>> start Provided records

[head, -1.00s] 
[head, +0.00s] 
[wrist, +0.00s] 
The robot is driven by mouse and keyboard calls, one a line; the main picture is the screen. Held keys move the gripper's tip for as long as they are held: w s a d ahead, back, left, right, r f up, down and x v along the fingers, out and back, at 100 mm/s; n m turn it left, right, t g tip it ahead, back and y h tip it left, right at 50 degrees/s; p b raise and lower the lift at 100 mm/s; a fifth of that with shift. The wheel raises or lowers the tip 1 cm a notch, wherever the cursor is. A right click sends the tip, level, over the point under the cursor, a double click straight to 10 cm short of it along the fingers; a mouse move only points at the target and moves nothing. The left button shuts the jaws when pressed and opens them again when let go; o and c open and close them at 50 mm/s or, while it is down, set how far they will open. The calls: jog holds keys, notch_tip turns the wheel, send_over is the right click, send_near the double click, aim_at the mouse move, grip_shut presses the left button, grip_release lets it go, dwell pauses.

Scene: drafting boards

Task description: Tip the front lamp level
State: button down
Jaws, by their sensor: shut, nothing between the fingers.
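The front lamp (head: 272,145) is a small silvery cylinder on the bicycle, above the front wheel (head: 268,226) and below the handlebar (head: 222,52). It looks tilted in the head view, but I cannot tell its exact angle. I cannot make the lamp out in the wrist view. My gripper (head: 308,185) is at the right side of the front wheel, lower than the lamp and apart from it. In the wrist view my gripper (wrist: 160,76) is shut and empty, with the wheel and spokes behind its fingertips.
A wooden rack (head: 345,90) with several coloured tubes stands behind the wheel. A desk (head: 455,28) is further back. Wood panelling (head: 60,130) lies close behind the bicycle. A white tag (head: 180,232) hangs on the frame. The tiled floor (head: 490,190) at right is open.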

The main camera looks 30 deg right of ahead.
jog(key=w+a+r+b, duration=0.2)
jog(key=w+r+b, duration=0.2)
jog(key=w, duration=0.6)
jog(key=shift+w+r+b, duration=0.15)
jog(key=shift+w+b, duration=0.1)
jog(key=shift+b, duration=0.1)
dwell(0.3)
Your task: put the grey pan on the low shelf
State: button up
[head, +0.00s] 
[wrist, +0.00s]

>> end Provided records

● **Directions**:
Search the listing for the string "down". Copy each line where it turns up.

● **Answer for this exercise**:
The robot is driven by mouse and keyboard calls, one a line; the main picture is the screen. Held keys move the gripper's tip for as long as they are held: w s a d ahead, back, left, right, r f up, down and x v along the fingers, out and back, at 100 mm/s; n m turn it left, right, t g tip it ahead, back and y h tip it left, right at 50 degrees/s; p b raise and lower the lift at 100 mm/s; a fifth of that with shift. The wheel raises or lowers the tip 1 cm a notch, wherever the cursor is. A right click sends the tip, level, over the point under the cursor, a double click straight to 10 cm short of it along the fingers; a mouse move only points at the target and moves nothing. The left button shuts the jaws when pressed and opens them again when let go; o and c open and close them at 50 mm/s or, while it is down, set how far they will open. The calls: jog holds keys, notch_tip turns the wheel, send_over is the right click, send_near the double click, aim_at the mouse move, grip_shut presses the left button, grip_release lets it go, dwell pauses.
State: button down

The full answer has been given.